* Start Data for this exercise *

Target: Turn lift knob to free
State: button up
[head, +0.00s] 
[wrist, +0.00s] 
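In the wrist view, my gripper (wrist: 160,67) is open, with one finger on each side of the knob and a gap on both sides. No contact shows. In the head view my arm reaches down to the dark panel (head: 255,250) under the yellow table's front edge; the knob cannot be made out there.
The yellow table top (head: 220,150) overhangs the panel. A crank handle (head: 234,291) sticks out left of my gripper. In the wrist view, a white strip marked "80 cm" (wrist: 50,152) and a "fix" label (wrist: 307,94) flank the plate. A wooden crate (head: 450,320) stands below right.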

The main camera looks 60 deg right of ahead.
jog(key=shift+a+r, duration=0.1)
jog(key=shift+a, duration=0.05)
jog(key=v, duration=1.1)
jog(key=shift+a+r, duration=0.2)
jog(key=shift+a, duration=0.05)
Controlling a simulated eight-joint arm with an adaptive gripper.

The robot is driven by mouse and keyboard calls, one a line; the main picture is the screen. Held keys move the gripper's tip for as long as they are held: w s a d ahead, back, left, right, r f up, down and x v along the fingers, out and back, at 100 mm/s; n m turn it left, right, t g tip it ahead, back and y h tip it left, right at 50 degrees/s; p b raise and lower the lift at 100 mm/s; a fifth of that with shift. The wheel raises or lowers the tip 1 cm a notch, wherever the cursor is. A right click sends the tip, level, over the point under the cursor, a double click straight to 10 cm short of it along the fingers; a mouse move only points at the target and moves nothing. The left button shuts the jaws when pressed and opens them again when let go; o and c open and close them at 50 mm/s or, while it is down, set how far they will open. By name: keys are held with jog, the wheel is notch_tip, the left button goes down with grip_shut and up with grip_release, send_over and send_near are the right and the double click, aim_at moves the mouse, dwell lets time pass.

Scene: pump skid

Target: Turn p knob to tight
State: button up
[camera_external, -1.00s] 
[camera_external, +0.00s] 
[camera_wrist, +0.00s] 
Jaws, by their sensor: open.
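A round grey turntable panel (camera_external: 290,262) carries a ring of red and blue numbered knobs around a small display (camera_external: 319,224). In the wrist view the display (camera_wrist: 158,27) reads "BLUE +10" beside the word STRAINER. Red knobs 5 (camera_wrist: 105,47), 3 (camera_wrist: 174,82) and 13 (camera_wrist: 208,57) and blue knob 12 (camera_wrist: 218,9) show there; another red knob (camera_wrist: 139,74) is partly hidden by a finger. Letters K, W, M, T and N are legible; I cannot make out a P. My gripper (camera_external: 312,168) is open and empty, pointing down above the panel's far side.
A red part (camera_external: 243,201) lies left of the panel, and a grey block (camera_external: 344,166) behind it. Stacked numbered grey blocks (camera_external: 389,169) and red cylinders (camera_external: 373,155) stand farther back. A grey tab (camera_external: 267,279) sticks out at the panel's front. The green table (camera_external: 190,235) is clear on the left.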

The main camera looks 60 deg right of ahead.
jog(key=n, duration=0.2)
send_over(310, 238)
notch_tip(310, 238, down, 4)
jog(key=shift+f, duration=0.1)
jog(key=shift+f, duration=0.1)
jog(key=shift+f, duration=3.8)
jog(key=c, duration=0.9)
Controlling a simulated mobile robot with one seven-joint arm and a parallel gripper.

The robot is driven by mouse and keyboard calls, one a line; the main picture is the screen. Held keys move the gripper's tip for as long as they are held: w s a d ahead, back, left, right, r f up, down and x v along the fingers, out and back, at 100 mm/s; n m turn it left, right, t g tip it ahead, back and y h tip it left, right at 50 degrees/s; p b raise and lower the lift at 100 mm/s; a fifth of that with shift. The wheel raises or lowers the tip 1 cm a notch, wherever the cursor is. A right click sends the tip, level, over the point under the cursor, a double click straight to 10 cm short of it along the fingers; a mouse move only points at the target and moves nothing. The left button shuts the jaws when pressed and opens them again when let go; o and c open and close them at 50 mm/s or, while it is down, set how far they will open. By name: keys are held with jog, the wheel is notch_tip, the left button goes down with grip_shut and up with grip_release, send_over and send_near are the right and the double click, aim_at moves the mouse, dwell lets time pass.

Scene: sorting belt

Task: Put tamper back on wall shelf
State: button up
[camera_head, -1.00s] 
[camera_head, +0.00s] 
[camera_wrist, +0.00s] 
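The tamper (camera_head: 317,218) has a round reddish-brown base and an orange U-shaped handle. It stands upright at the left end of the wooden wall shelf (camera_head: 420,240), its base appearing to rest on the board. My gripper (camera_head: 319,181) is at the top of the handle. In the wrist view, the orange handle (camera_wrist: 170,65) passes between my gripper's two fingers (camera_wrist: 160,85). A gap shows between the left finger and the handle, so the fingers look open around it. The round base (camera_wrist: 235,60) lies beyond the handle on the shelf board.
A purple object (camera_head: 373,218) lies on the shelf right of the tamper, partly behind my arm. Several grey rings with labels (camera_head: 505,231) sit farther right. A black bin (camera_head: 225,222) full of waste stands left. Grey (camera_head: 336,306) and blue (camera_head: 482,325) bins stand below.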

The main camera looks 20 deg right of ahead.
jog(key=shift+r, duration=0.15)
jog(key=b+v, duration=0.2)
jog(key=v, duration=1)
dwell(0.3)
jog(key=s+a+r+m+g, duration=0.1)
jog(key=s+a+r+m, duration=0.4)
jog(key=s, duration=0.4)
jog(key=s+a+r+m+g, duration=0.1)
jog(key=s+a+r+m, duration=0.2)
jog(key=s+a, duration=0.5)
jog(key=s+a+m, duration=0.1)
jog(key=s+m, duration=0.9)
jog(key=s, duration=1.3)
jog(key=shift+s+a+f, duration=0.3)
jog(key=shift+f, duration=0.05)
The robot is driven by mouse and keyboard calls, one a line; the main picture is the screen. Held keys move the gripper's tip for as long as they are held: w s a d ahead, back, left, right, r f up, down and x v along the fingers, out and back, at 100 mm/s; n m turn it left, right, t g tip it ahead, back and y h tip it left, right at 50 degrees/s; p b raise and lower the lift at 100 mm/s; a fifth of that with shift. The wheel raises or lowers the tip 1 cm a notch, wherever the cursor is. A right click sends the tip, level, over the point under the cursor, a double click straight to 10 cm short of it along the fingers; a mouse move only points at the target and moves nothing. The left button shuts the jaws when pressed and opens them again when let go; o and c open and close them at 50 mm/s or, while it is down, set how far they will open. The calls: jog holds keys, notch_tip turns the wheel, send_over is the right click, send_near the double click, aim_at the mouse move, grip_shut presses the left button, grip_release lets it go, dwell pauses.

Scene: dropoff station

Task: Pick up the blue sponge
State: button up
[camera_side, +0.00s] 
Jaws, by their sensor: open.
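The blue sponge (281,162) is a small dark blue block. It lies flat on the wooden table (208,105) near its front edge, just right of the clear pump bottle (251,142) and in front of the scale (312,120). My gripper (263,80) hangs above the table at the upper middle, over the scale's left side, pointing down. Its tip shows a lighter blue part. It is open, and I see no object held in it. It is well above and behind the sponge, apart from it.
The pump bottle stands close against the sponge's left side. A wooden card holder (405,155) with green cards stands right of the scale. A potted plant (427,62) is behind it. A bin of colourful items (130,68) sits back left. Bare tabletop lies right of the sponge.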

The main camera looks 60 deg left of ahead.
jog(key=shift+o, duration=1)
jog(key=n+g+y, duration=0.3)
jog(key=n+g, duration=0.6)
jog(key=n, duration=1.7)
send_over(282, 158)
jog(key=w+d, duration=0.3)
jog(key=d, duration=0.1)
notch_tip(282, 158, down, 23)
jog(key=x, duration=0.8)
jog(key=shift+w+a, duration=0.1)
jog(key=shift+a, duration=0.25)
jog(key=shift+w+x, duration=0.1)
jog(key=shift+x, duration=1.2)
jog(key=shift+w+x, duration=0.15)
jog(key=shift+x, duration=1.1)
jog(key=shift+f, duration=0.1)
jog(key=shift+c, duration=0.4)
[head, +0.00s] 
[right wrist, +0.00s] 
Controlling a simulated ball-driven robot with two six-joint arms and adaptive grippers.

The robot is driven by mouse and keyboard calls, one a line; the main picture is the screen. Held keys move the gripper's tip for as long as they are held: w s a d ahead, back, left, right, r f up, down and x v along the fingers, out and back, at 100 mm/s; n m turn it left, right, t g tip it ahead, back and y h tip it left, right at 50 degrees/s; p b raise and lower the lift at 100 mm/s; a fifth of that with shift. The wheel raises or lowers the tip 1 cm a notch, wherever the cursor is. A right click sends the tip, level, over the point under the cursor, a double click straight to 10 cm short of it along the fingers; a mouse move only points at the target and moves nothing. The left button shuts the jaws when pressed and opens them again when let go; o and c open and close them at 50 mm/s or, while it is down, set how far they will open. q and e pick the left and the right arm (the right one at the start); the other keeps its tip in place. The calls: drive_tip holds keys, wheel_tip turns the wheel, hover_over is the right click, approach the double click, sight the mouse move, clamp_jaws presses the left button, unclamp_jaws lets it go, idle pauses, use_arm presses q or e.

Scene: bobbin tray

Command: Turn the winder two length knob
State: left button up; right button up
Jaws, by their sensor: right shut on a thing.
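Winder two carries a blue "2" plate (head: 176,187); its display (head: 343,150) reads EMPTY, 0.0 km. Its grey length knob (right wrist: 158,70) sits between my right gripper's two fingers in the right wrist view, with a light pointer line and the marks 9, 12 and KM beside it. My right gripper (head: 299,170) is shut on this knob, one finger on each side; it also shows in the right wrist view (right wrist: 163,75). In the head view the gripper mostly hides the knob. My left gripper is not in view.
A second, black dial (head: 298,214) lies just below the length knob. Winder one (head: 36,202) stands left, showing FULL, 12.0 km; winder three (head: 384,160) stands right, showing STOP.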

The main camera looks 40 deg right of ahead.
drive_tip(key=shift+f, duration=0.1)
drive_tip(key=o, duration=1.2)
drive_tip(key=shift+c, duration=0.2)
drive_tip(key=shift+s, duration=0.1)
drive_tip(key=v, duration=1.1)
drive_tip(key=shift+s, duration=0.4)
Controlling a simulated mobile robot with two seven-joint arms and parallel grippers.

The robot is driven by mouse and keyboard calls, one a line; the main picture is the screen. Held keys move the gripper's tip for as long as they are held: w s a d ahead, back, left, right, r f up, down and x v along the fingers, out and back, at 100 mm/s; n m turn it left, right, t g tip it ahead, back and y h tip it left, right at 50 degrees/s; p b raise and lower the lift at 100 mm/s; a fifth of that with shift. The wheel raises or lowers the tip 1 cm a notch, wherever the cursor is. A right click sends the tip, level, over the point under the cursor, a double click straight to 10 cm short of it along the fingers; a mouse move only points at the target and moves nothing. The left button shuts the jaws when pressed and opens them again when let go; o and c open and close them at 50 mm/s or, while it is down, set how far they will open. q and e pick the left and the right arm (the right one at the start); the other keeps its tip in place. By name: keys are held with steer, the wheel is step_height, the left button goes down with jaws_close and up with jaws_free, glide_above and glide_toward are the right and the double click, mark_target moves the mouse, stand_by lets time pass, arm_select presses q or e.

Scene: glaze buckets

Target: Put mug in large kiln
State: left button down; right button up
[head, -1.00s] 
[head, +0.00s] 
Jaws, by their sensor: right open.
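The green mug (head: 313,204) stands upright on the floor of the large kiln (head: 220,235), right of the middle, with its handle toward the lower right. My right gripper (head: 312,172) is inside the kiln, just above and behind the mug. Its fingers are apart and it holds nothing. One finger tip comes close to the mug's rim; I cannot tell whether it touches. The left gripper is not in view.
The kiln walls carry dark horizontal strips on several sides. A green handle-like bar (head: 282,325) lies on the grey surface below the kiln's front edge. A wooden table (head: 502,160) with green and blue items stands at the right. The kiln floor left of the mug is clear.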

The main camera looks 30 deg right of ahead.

* End Data for this exercise *

▸ **Set exercise**
How many lines in the data contain the string "seven"? Respond with the number only.

▸ **Answer to this problem**
2